### INPUT RECORDS:
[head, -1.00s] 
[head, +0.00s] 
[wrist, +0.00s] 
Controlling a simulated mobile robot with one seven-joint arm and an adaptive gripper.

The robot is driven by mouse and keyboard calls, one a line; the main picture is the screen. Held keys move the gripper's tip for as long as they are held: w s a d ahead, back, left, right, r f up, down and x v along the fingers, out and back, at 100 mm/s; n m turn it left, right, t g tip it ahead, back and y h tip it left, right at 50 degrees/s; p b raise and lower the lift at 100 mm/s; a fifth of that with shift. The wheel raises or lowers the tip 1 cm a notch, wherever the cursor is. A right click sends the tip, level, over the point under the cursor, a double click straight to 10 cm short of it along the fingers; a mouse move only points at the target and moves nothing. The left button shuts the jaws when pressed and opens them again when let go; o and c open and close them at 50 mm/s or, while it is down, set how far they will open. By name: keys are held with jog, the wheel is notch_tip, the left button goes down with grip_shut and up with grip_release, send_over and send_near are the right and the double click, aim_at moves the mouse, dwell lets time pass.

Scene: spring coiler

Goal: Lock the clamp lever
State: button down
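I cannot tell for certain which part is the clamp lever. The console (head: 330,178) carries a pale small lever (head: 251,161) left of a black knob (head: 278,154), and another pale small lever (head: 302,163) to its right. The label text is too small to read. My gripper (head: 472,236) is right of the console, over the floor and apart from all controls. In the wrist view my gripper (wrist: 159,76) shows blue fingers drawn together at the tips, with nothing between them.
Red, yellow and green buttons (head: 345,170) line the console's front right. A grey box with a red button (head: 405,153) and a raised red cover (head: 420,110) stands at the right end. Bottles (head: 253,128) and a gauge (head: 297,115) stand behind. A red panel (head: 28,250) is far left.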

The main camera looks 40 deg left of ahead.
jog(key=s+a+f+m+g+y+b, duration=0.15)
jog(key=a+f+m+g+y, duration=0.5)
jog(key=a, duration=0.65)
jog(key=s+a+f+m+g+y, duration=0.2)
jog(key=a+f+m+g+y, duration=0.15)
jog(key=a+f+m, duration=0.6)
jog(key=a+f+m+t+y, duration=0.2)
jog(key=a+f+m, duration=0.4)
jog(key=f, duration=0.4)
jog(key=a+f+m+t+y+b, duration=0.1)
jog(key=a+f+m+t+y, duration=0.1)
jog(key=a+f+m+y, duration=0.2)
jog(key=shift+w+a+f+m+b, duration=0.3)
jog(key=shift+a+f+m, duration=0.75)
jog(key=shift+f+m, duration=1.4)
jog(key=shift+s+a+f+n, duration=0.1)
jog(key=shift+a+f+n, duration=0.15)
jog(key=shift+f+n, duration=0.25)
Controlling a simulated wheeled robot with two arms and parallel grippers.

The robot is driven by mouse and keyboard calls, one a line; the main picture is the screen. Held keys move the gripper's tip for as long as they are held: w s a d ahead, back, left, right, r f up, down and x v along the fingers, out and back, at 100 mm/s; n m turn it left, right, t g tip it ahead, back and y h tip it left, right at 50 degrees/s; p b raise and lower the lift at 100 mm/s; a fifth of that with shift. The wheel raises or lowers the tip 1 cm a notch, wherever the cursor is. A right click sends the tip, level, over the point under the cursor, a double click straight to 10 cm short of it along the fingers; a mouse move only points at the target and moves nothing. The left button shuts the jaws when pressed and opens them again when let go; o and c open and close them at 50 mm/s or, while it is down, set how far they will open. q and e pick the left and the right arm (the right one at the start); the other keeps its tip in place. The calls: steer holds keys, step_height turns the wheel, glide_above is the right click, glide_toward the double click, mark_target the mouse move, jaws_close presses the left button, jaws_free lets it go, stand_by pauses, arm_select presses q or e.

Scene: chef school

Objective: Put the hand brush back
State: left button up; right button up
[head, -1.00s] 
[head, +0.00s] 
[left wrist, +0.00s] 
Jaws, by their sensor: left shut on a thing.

### TASK DETAILS:
All of the data shown above must be copied exactly.

### THE RESPONSE:
[head, -1.00s] 
[head, +0.00s] 
[wrist, +0.00s] 
Controlling a simulated mobile robot with one seven-joint arm and an adaptive gripper.

The robot is driven by mouse and keyboard calls, one a line; the main picture is the screen. Held keys move the gripper's tip for as long as they are held: w s a d ahead, back, left, right, r f up, down and x v along the fingers, out and back, at 100 mm/s; n m turn it left, right, t g tip it ahead, back and y h tip it left, right at 50 degrees/s; p b raise and lower the lift at 100 mm/s; a fifth of that with shift. The wheel raises or lowers the tip 1 cm a notch, wherever the cursor is. A right click sends the tip, level, over the point under the cursor, a double click straight to 10 cm short of it along the fingers; a mouse move only points at the target and moves nothing. The left button shuts the jaws when pressed and opens them again when let go; o and c open and close them at 50 mm/s or, while it is down, set how far they will open. By name: keys are held with jog, the wheel is notch_tip, the left button goes down with grip_shut and up with grip_release, send_over and send_near are the right and the double click, aim_at moves the mouse, dwell lets time pass.

Scene: spring coiler

Goal: Lock the clamp lever
State: button down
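I cannot tell for certain which part is the clamp lever. The console (head: 330,178) carries a pale small lever (head: 251,161) left of a black knob (head: 278,154), and another pale small lever (head: 302,163) to its right. The label text is too small to read. My gripper (head: 472,236) is right of the console, over the floor and apart from all controls. In the wrist view my gripper (wrist: 159,76) shows blue fingers drawn together at the tips, with nothing between them.
Red, yellow and green buttons (head: 345,170) line the console's front right. A grey box with a red button (head: 405,153) and a raised red cover (head: 420,110) stands at the right end. Bottles (head: 253,128) and a gauge (head: 297,115) stand behind. A red panel (head: 28,250) is far left.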

The main camera looks 40 deg left of ahead.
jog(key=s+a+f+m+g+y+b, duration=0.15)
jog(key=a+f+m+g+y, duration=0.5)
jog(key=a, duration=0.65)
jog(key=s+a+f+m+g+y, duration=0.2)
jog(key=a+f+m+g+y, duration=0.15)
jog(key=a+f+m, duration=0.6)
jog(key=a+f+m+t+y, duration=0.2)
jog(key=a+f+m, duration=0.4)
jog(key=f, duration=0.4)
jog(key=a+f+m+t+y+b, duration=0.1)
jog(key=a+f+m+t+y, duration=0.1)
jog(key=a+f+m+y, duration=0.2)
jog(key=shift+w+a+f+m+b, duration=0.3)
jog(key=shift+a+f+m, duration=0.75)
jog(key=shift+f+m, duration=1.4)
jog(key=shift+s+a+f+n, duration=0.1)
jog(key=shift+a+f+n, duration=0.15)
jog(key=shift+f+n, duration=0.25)
Controlling a simulated wheeled robot with two arms and parallel grippers.

The robot is driven by mouse and keyboard calls, one a line; the main picture is the screen. Held keys move the gripper's tip for as long as they are held: w s a d ahead, back, left, right, r f up, down and x v along the fingers, out and back, at 100 mm/s; n m turn it left, right, t g tip it ahead, back and y h tip it left, right at 50 degrees/s; p b raise and lower the lift at 100 mm/s; a fifth of that with shift. The wheel raises or lowers the tip 1 cm a notch, wherever the cursor is. A right click sends the tip, level, over the point under the cursor, a double click straight to 10 cm short of it along the fingers; a mouse move only points at the target and moves nothing. The left button shuts the jaws when pressed and opens them again when let go; o and c open and close them at 50 mm/s or, while it is down, set how far they will open. q and e pick the left and the right arm (the right one at the start); the other keeps its tip in place. The calls: steer holds keys, step_height turns the wheel, glide_above is the right click, glide_toward the double click, mark_target the mouse move, jaws_close presses the left button, jaws_free lets it go, stand_by pauses, arm_select presses q or e.

Scene: chef school

Objective: Put the hand brush back
State: left button up; right button up
[head, -1.00s] 
[head, +0.00s] 
[left wrist, +0.00s] 
Jaws, by their sensor: left shut on a thing.

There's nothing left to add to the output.